Police are reluctant to protect journalists, which is "a dangerous tendency," Pavel Gusev, head of the widely read Moskovsky Komsomolets daily, said at a session of the Public Chamber, of which he is a member, RIA-Novosti
"It's dangerous to be a reporter or a photo correspondent in the 21st century. … [It's] dangerous to write about corruption, to speak out freely," said Gusev, who heads the chamber's media committee.
Gusev did not provide sources for his figures, which range far above estimates by local and international rights groups. Last year, three reporters were killed and five beaten in Russia, the Committee to Protect Journalists reported earlier this year.
Still, Russia ranked "not free" in the latest Freedom of the Press global rating by the Freedom House rights watchdog, released in May.

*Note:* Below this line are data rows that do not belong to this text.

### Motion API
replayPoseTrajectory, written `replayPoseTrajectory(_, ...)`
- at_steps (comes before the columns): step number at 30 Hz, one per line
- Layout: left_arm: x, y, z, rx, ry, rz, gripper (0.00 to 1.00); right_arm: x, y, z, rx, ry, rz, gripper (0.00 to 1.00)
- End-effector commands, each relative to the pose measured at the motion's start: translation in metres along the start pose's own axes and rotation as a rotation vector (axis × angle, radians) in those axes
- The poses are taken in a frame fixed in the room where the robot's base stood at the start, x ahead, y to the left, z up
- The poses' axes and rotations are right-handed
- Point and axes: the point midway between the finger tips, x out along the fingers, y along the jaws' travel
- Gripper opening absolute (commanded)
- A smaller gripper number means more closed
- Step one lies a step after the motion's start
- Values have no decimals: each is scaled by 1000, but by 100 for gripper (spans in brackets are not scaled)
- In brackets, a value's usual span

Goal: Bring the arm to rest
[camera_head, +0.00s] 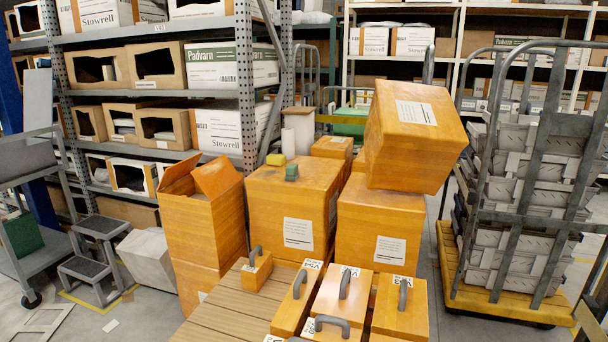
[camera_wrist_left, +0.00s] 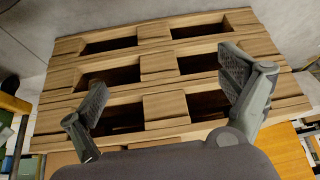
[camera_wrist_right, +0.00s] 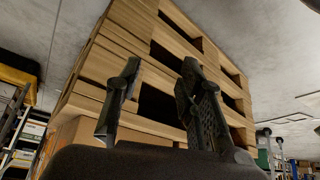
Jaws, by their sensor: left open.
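My left gripper (camera_wrist_left: 165,72) shows in the left wrist view with its two dark fingers spread wide and nothing between them. Behind the fingers is a slatted wooden pallet (camera_wrist_left: 160,64) with dark gaps. My right gripper (camera_wrist_right: 161,66) shows in the right wrist view with its fingers apart, closer together than the left ones, and nothing held. A wooden pallet (camera_wrist_right: 88,92) with dark openings lies behind it, seen at a slant. I cannot tell how far either pallet is from the fingers. Neither arm nor gripper shows in the head view.
In the head view, orange cartons (camera_head: 292,190) and smaller handled boxes (camera_head: 345,292) crowd the middle and front by a slatted wooden surface (camera_head: 222,305). A shelf rack (camera_head: 246,85) stands left. A grey step stool (camera_head: 97,258) and a loaded roll cage (camera_head: 515,180) flank them.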

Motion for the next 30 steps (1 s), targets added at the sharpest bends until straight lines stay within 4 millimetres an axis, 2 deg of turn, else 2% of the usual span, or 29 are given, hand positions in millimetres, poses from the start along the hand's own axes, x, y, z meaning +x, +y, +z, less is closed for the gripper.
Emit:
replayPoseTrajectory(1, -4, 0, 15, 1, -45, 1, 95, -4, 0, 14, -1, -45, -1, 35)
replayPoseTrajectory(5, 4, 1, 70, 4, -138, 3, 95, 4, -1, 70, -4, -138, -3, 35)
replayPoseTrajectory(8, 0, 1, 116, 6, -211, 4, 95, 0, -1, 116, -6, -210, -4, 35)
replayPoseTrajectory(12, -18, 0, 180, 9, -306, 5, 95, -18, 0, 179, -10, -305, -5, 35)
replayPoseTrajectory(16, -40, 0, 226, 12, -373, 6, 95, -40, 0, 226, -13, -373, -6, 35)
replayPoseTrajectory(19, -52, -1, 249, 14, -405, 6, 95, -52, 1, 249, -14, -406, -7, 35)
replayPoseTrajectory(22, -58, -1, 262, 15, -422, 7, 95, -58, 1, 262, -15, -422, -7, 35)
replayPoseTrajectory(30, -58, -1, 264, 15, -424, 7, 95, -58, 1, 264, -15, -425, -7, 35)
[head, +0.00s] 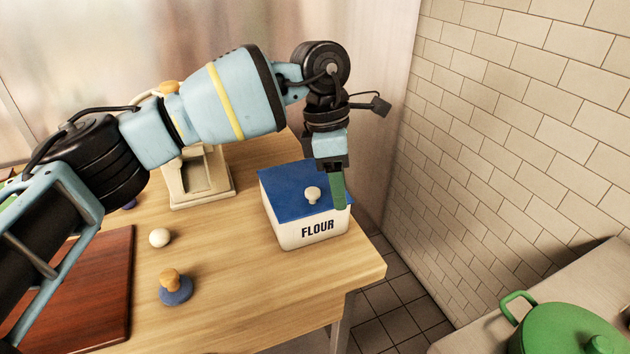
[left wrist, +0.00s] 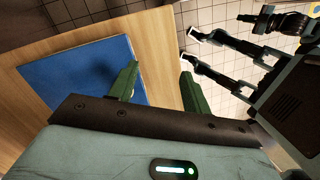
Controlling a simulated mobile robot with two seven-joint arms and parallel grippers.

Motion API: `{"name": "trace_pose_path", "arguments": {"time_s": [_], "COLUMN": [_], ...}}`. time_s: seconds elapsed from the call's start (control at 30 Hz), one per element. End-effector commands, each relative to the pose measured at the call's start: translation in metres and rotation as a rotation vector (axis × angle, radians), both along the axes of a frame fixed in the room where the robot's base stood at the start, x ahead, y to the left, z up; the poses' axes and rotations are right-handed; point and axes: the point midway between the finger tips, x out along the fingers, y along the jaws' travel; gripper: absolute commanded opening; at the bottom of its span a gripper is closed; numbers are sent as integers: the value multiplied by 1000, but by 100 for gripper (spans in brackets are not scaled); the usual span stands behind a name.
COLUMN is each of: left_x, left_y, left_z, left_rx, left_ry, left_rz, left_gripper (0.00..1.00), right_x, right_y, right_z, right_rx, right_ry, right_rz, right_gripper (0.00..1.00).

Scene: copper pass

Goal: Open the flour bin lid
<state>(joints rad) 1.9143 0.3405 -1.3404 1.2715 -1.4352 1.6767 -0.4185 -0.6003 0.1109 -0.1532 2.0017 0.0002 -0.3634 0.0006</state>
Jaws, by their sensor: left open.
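The flour bin (head: 312,231) is a white box marked FLOUR near the table's right end. Its flat blue lid (head: 284,185) lies closed on top, with a pale round knob (head: 312,194). My left gripper (head: 338,190) points down at the lid's right side, with green fingers. In the left wrist view the fingers (left wrist: 158,82) are apart with nothing between them. One finger overlaps the right edge of the blue lid (left wrist: 70,75); the other is beyond it. Whether they touch the lid is unclear. The knob is not clearly visible there.
A tiled wall (head: 520,150) rises right of the bin. A cream appliance (head: 200,185) stands behind left, partly under my arm. A white ball (head: 159,237), a blue-based stamp-like tool (head: 175,290) and a brown board (head: 85,300) lie left. A green pot (head: 565,330) is at lower right.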

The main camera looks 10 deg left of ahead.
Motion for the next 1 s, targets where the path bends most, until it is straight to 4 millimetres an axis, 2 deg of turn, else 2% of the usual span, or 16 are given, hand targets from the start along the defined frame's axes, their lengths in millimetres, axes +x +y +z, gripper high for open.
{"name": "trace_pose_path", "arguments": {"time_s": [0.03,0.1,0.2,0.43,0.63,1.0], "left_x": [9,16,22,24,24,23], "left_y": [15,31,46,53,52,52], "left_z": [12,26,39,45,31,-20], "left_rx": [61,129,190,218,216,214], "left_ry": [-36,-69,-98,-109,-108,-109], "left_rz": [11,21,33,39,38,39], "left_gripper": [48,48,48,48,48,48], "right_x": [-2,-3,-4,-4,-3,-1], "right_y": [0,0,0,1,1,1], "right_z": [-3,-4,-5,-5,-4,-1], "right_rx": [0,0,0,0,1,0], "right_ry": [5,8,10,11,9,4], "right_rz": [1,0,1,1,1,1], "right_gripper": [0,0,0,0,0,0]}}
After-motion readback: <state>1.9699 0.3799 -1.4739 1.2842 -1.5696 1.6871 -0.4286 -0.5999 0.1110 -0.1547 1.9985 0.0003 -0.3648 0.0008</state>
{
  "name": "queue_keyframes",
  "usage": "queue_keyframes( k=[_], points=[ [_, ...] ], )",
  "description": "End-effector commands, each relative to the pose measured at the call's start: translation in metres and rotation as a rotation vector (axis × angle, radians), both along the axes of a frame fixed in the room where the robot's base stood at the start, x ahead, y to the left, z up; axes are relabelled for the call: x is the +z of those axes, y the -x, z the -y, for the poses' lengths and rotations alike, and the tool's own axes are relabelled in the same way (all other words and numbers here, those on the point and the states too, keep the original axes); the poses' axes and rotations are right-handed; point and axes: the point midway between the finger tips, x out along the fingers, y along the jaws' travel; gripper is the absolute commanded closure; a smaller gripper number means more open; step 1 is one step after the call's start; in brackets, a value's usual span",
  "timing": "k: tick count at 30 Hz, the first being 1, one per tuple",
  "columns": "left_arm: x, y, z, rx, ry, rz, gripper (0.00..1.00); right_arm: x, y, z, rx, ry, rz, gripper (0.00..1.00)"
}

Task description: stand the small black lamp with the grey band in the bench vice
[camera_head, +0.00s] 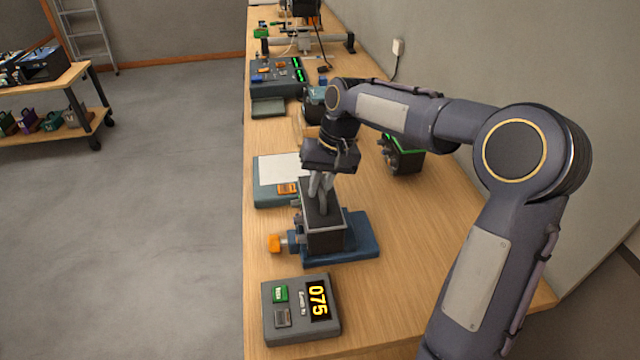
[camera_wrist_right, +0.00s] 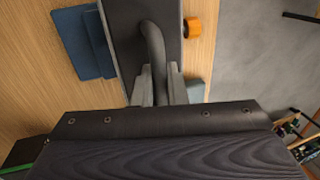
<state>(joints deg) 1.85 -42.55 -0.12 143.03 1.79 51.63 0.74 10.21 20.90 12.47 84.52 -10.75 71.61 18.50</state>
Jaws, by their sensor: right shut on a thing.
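My right gripper (camera_head: 321,186) is shut on the curved handle of a black box-shaped lamp (camera_head: 325,238). In the right wrist view the fingers (camera_wrist_right: 156,88) close around the handle above the top of the lamp (camera_wrist_right: 122,22). The lamp is about upright at the blue bench vice (camera_head: 362,240), whose orange knob (camera_head: 274,243) points left. The lamp hides most of the jaws, so I cannot tell whether it rests in them or hovers just above. A grey band is not clear on it. My left gripper is not in view.
A grey control box (camera_head: 290,328) with a 075 display stands in front of the vice. A teal box with a pale top (camera_head: 275,180) is behind it. A black device with green trim (camera_head: 402,158) stands at right behind my arm. The bench's front right is clear.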

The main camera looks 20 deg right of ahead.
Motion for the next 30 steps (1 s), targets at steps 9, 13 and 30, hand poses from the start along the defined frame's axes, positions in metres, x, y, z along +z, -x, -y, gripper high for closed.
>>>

Prime Minister Vladimir Putin made a token move to recognize the problem earlier this week, when he handed out state awards to several opposition journalists, including Mikhail Beketov, a Moscow region-based journalist who became disabled after a street attack that his supporters link to his criticism of local authorities.
The attack on Beketov remains unsolved, same as that of Kommersant reporter Oleg Kashin, who was beaten outside his Moscow apartment last November. On Wednesday, the Investigative Committee announced "progress" in the case, without elaborating, but Kashin dismissed it as "an illusion," Interfax reported.